### THE PROBLEM
Return each line of the data below verbatim; pictures are to be left out.
### SUPPLIED DATA
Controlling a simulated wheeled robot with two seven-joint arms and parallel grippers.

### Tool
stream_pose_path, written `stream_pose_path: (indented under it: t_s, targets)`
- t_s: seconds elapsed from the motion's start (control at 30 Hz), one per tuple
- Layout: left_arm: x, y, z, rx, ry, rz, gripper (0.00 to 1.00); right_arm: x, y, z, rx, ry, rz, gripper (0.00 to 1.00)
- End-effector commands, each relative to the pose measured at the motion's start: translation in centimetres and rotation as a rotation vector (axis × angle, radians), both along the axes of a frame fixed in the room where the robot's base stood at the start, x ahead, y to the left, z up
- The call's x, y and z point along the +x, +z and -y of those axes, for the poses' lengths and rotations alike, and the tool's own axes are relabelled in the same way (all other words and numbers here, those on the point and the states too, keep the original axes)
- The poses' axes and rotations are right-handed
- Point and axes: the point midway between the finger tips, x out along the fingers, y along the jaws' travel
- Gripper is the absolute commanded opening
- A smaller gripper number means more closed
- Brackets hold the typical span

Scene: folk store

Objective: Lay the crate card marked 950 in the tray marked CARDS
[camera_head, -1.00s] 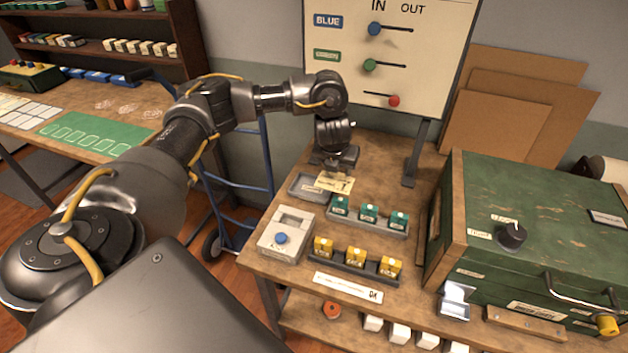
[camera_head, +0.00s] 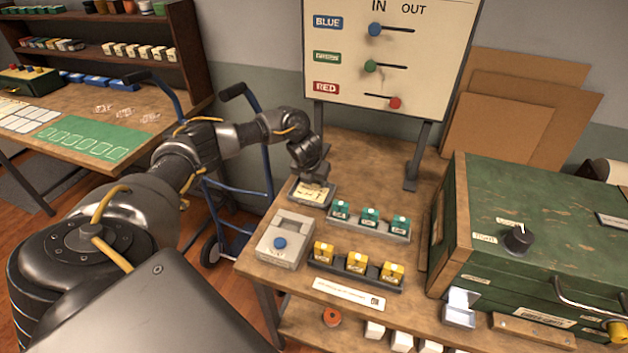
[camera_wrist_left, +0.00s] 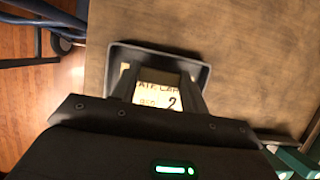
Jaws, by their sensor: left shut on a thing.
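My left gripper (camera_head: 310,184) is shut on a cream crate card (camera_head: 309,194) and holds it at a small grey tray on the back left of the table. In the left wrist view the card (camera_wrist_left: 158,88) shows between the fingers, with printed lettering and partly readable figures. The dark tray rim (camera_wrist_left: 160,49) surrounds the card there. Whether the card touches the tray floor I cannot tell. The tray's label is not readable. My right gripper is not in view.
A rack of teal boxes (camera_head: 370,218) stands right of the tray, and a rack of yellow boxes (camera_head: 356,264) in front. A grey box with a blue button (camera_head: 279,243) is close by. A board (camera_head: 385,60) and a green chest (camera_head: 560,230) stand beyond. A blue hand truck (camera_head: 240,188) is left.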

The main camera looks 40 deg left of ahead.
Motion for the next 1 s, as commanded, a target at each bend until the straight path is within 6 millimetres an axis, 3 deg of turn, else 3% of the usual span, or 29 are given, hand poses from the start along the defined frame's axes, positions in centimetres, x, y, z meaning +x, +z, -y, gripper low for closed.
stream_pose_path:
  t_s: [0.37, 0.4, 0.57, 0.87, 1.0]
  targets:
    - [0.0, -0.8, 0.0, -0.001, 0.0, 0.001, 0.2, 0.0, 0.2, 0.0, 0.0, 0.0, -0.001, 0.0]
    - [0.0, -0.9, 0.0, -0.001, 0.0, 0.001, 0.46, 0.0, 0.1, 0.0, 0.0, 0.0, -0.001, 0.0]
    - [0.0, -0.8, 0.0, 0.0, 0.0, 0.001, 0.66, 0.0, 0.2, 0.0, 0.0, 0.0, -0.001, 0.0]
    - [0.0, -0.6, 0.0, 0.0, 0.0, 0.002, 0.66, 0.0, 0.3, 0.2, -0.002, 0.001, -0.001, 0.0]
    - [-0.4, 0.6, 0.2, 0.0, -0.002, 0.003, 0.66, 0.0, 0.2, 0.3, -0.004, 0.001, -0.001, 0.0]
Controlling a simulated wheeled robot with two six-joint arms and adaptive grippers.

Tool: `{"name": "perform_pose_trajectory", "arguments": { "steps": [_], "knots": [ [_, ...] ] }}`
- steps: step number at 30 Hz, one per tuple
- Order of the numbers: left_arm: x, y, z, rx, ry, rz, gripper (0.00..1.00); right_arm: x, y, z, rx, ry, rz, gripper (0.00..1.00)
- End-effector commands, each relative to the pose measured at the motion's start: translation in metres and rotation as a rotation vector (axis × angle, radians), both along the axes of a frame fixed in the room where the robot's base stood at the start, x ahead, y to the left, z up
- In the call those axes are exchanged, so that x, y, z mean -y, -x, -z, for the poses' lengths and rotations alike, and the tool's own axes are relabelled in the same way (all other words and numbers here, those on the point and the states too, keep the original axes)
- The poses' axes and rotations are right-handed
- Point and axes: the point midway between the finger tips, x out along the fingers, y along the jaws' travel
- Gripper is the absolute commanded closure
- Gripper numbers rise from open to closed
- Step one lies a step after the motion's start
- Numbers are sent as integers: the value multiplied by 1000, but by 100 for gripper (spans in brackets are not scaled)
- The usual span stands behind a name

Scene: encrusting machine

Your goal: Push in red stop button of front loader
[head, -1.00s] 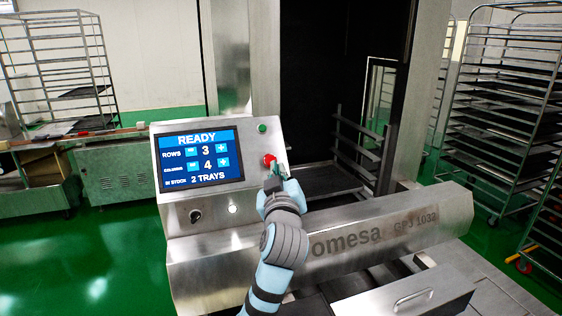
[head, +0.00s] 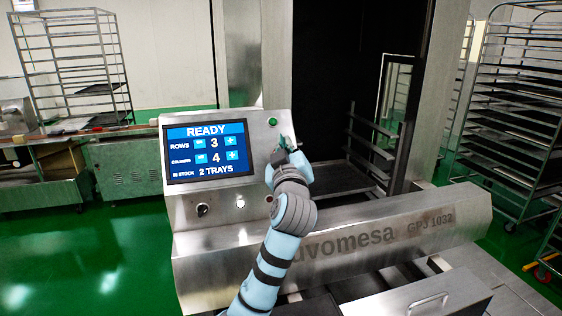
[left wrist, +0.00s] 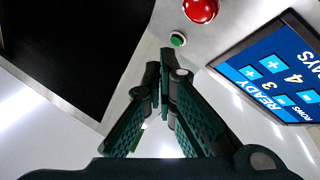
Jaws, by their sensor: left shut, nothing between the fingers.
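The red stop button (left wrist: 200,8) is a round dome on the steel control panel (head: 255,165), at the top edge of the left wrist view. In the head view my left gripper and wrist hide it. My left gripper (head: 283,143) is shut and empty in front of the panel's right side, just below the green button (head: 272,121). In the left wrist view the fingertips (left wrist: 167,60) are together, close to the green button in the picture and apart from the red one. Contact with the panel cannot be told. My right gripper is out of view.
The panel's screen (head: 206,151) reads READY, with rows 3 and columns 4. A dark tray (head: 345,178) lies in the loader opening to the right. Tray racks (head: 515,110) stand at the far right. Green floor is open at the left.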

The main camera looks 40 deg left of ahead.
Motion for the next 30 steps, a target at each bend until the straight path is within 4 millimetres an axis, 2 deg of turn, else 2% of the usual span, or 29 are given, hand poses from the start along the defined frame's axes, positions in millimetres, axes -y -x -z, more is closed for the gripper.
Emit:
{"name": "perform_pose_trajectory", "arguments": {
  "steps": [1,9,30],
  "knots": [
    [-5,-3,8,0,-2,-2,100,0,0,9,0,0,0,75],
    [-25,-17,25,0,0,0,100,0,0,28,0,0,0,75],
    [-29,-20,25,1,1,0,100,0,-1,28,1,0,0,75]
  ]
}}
######
### ANSWER TO THIS PROBLEM
Controlling a simulated wheeled robot with two seven-joint arms and parallel grippers.

### Tool
stream_pose_path, written `stream_pose_path: (indented under it: t_s, targets)`
- t_s: seconds elapsed from the motion's start (control at 30 Hz), one per tuple
- Layout: left_arm: x, y, z, rx, ry, rz, gripper (0.00 to 1.00); right_arm: x, y, z, rx, ry, rz, gripper (0.00 to 1.00)
- End-effector commands, each relative to the pose measured at the motion's start: translation in centimetres and rotation as a rotation vector (axis × angle, radians), both along the axes of a frame fixed in the room where the robot's base stood at the start, x ahead, y to the left, z up
- The call's x, y and z point along the +x, +z and -y of those axes, for the poses' lengths and rotations alike, and the tool's own axes are relabelled in the same way (all other words and numbers here, those on the point and the states too, keep the original axes)
- The poses' axes and rotations are right-handed
- Point and axes: the point midway between the finger tips, x out along the fingers, y along the jaws' travel
- Gripper is the absolute commanded opening
- A smaller gripper number means more closed
- Brackets hold the typical span

Scene: folk store

Objective: Lay the crate card marked 950 in the tray marked CARDS
[camera_head, -1.00s] 
[camera_head, +0.00s] 
[camera_wrist_left, +0.00s] 
Jaws, by their sensor: left shut on a thing.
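My left gripper (camera_head: 310,184) is shut on a cream crate card (camera_head: 309,194) and holds it at a small grey tray on the back left of the table. In the left wrist view the card (camera_wrist_left: 158,88) shows between the fingers, with printed lettering and partly readable figures. The dark tray rim (camera_wrist_left: 160,49) surrounds the card there. Whether the card touches the tray floor I cannot tell. The tray's label is not readable. My right gripper is not in view.
A rack of teal boxes (camera_head: 370,218) stands right of the tray, and a rack of yellow boxes (camera_head: 356,264) in front. A grey box with a blue button (camera_head: 279,243) is close by. A board (camera_head: 385,60) and a green chest (camera_head: 560,230) stand beyond. A blue hand truck (camera_head: 240,188) is left.

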The main camera looks 40 deg left of ahead.
Motion for the next 1 s, as commanded, a target at each bend until the straight path is within 6 millimetres an axis, 3 deg of turn, else 3% of the usual span, or 29 are given, hand poses from the start along the defined frame's axes, positions in centimetres, x, y, z meaning +x, +z, -y, gripper low for closed.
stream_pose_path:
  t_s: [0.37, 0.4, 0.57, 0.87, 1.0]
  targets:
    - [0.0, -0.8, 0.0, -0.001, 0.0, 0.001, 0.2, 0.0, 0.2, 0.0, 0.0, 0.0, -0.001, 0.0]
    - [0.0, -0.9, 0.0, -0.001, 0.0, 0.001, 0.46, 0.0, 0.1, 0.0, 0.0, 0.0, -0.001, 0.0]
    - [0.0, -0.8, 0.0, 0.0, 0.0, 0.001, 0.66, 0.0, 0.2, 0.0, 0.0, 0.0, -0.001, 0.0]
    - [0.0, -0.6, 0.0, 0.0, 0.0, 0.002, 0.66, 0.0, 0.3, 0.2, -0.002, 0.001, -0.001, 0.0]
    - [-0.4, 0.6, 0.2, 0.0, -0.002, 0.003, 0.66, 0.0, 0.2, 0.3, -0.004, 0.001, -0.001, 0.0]
Controlling a simulated wheeled robot with two six-joint arms and adaptive grippers.

Tool: `{"name": "perform_pose_trajectory", "arguments": { "steps": [_], "knots": [ [_, ...] ] }}`
- steps: step number at 30 Hz, one per tuple
- Order of the numbers: left_arm: x, y, z, rx, ry, rz, gripper (0.00..1.00); right_arm: x, y, z, rx, ry, rz, gripper (0.00..1.00)
- End-effector commands, each relative to the pose measured at the motion's start: translation in metres and rotation as a rotation vector (axis × angle, radians), both along the axes of a frame fixed in the room where the robot's base stood at the start, x ahead, y to the left, z up
- In the call those axes are exchanged, so that x, y, z mean -y, -x, -z, for the poses' lengths and rotations alike, and the tool's own axes are relabelled in the same way (all other words and numbers here, those on the point and the states too, keep the original axes)
- The poses' axes and rotations are right-handed
- Point and axes: the point midway between the finger tips, x out along the fingers, y along the jaws' travel
- Gripper is the absolute commanded closure
- Gripper numbers rise from open to closed
- Step one lies a step after the motion's start
- Numbers are sent as integers: the value multiplied by 1000, but by 100 for gripper (spans in brackets are not scaled)
- The usual span stands behind a name

Scene: encrusting machine

Your goal: Push in red stop button of front loader
[head, -1.00s] 
[head, +0.00s] 
[left wrist, +0.00s] 
Jaws, by their sensor: left shut, nothing between the fingers.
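The red stop button (left wrist: 200,8) is a round dome on the steel control panel (head: 255,165), at the top edge of the left wrist view. In the head view my left gripper and wrist hide it. My left gripper (head: 283,143) is shut and empty in front of the panel's right side, just below the green button (head: 272,121). In the left wrist view the fingertips (left wrist: 167,60) are together, close to the green button in the picture and apart from the red one. Contact with the panel cannot be told. My right gripper is out of view.
The panel's screen (head: 206,151) reads READY, with rows 3 and columns 4. A dark tray (head: 345,178) lies in the loader opening to the right. Tray racks (head: 515,110) stand at the far right. Green floor is open at the left.

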The main camera looks 40 deg left of ahead.
Motion for the next 30 steps, a target at each bend until the straight path is within 4 millimetres an axis, 2 deg of turn, else 2% of the usual span, or 29 are given, hand poses from the start along the defined frame's axes, positions in millimetres, axes -y -x -z, more is closed for the gripper.
Emit:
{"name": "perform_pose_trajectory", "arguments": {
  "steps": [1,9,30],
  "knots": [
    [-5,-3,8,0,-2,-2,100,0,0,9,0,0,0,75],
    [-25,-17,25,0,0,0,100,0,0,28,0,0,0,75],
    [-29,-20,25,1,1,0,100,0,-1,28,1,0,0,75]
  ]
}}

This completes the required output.